The Brooke Crutchley collection of letterpress printing
A guest post by Anna Crutchley
Brooke Crutchley (1907–2003) was Printer to Cambridge University between 1946 and 1974 and an advocate of good book design and typography. His collection of letterpress printing (Ref: MS Add.9824/E) comprises over 200 items, including limited edition booklets, prospectuses, Christmas greetings, invitations to exhibitions and dinners, monographs and other single sheet ephemera sent to Crutchley by friends and colleagues from private presses in the UK and abroad. The collection was kept in six box files in his study in Little Shelford, Cambridge, labelled ‘Double Crown Club’, ‘Printing Items 1’, ‘Printing Items 2’, ‘Private Presses’, ‘Rampant Lions Press’ and ‘Whittington Press & Gwasg Gregynog’.

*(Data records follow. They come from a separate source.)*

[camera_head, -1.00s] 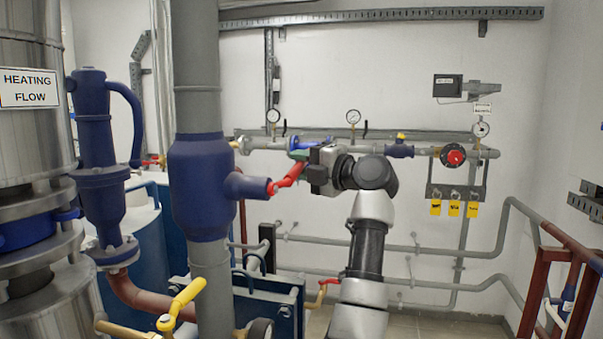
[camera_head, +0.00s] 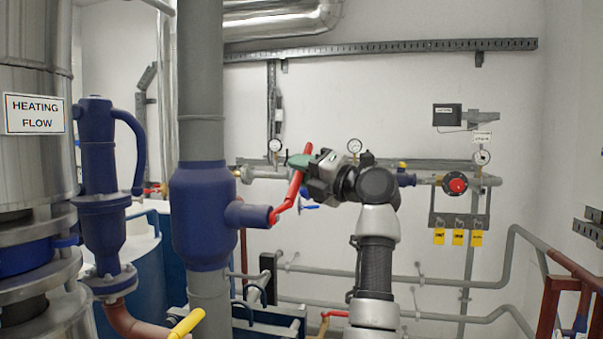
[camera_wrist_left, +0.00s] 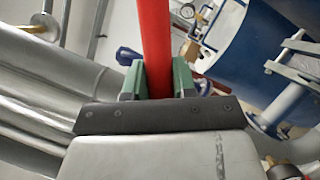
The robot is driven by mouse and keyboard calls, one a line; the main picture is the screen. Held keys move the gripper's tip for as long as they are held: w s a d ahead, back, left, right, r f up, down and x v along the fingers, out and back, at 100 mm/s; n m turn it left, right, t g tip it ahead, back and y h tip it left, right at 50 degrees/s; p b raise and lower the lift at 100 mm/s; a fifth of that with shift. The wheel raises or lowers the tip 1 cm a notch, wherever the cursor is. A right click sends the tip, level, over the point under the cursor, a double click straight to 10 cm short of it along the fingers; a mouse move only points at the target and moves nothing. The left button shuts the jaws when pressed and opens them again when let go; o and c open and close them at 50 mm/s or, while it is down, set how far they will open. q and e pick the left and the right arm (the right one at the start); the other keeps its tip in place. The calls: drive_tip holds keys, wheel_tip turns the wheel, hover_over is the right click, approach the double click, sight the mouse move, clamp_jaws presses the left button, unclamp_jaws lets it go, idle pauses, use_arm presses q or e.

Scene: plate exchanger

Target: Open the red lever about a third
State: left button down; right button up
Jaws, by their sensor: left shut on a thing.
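The red lever (camera_head: 291,192) sits on the end of the short blue stub (camera_head: 247,214) that sticks out to the right of the blue valve body (camera_head: 199,205) on the grey vertical pipe. The lever slants up and to the right from its pivot. My left gripper (camera_head: 302,161) is shut on the upper part of the lever, coming from the right. In the left wrist view, the red lever (camera_wrist_left: 156,50) stands between the two green fingers of the gripper (camera_wrist_left: 147,80). My right gripper is not in view.
A steel column labelled HEATING FLOW (camera_head: 36,113) and a blue pump-like fitting (camera_head: 102,190) stand at the left. A yellow handle (camera_head: 186,323) is low in front. Thin pipes, gauges and a red round knob (camera_head: 457,185) line the back wall. The right middle is fairly open.

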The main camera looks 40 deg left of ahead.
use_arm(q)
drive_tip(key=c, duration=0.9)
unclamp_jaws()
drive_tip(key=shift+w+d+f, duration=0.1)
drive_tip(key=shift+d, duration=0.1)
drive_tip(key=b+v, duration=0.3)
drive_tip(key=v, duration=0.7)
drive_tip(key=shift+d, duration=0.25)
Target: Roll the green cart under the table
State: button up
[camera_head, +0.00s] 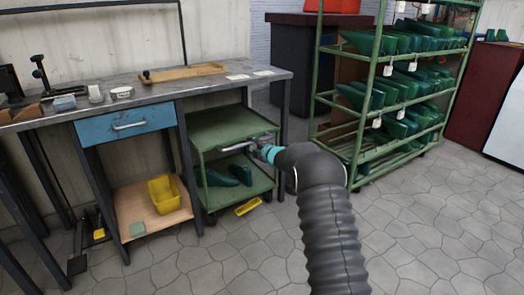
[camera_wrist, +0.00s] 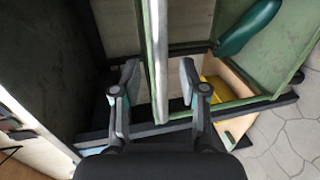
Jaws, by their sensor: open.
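The green cart (camera_head: 222,125) stands at the right-hand bay of the table (camera_head: 215,86), its upper shelf lying below the level of the tabletop. How deep it sits is hard to judge. Green shoe lasts lie on its lower shelf (camera_head: 257,184); one green last (camera_wrist: 250,27) shows in the wrist view. My gripper (camera_head: 262,148) is at the cart's front, by its pale handle bar (camera_head: 230,147). In the wrist view my gripper (camera_wrist: 160,78) is open, with the bar (camera_wrist: 158,50) between its fingers and gaps on both sides. My arm hides part of the cart's right front.
A blue drawer (camera_head: 126,124) and a low shelf with a yellow bin (camera_head: 164,194) are left of the cart. A yellow piece (camera_head: 248,206) lies near the cart's base. A green rack (camera_head: 357,145) of lasts stands right. The front floor is clear.

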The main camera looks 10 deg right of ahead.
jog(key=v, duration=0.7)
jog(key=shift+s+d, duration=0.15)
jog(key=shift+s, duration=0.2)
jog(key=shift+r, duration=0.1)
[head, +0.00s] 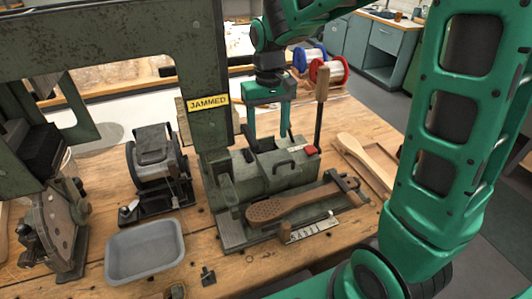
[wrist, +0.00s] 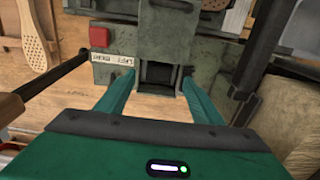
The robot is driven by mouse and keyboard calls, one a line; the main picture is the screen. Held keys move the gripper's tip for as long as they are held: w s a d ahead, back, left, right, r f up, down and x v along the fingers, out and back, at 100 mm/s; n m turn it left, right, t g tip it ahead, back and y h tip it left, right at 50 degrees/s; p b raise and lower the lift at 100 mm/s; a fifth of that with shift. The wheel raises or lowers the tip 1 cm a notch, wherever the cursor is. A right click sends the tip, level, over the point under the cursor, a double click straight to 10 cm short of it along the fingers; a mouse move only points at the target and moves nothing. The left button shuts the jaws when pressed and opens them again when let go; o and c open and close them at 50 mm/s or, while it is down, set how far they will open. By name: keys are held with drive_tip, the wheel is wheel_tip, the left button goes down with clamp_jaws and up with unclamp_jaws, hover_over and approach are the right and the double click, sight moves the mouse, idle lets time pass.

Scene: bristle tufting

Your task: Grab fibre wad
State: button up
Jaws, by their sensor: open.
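My gripper (head: 268,138) is open and points down over the green tufting machine (head: 262,178), behind its front housing. In the wrist view my gripper (wrist: 158,78) has its two green fingers on either side of a narrow metal chute with a dark opening (wrist: 157,74). Nothing is clearly held between the fingers. I cannot make out a fibre wad in either view; the inside of the opening is too dark to tell. A yellow "JAMMED" label (head: 208,103) is on the machine's upright.
A wooden-handled lever (head: 321,100) stands close right of my gripper, beside a red button (head: 312,151). A perforated brush board (head: 280,210) lies at the machine's front. A grey tray (head: 145,272) sits at front left. Wire spools (head: 328,72) stand behind.

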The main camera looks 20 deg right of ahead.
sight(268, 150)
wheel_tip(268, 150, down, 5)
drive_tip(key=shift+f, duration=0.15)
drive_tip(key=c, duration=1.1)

The collection is now available for research at the University Library and reveals the friendships and professional connections that Crutchley maintained with printers, typographers and designers throughout his working life and into his retirement. Examples of this are items sent to him by Will and Sebastian Carter at the Rampant Lions Press, John and Rosalind Randle at the Whittington Press, Eric Gee and colleagues at Gwasg Gregynog, and Vivian and Anne Ridler at the Perpetua Press (Ridler being Crutchley’s counterpart at Oxford University Press and his wife a published poet). Many other presses are also represented.
Two items designed and printed by Sebastian Carter at the Rampant Lions Press that demonstrate this close connection are Crutchley’s own monograph on the Cambridge Christmas Books (Ref: MS Add.9824/E/2/1/20) commissioned by the book collector and dealer Tony Appleton, and Will Carter’s eightieth birthday celebrations (Ref: MS Add.9824/E/5/1/2). Crutchley composed a birthday ode for Carter which is also included.
Besides its major publications of limited edition books, the Rampant Lions Press was also known for ‘jobbing printing’, undertaking orders for stationery such as invitations, letterheading and business cards. No order was considered too lowly, although every item leaving the press was beautifully designed. ‘Portfolio 1’ – a red paper A4 portfolio containing twenty-eight items by Will Carter, printed between 1959 and 1967 exemplifies the wide range of commissions undertaken by the press (Ref: MS Add.9824/E/5/2/1).
Dinner invitations from the Double Crown Club, of which Crutchley was a long-serving member, and one-time president, form a particularly interesting sub-series. Founded for the purposes of exchanging ideas on good printing, the club holds between four and six meetings annually in which notable people in the world of printing and bibliography are invited to speak on an aspect of contemporary or historical typography, book design, book collecting and so on. Invitations and accompanying literature in this series were printed by club members who used it as an opportunity to display fine design and printing, and the collection holds 91 invitations for dinners spanning the years 1948 to 2000.
The boxes labelled ‘Printing Items 1’ and ‘Printing Items 2’ hold a miscellaneous collection of booklets, private press prospectuses and monographs, a particularly interesting example of which is a facsimile of Ratdolt’s fifteenth-century Venetian typefaces: ‘The oldest type specimen – Erhard Ratdolt’s Index Characterum, Augsburg, 1486’, with a historical explanation written and printed by Jan Tschichold (Ref: MS Add.9824/E/3/1/22).
Christmas and New Year cards were another opportunity for printers to exchange family greetings and share each other’s work, and there are many in the collection. A particularly individual one is a brass rubbing from Isleham Church in Cambridgeshire with printed text from Adrian and Joyce Wilson, printers and writers from Tuscany Alley, San Francisco.
A catalogue hand-list of the collection is available from the Department of Archives and Modern Manuscripts.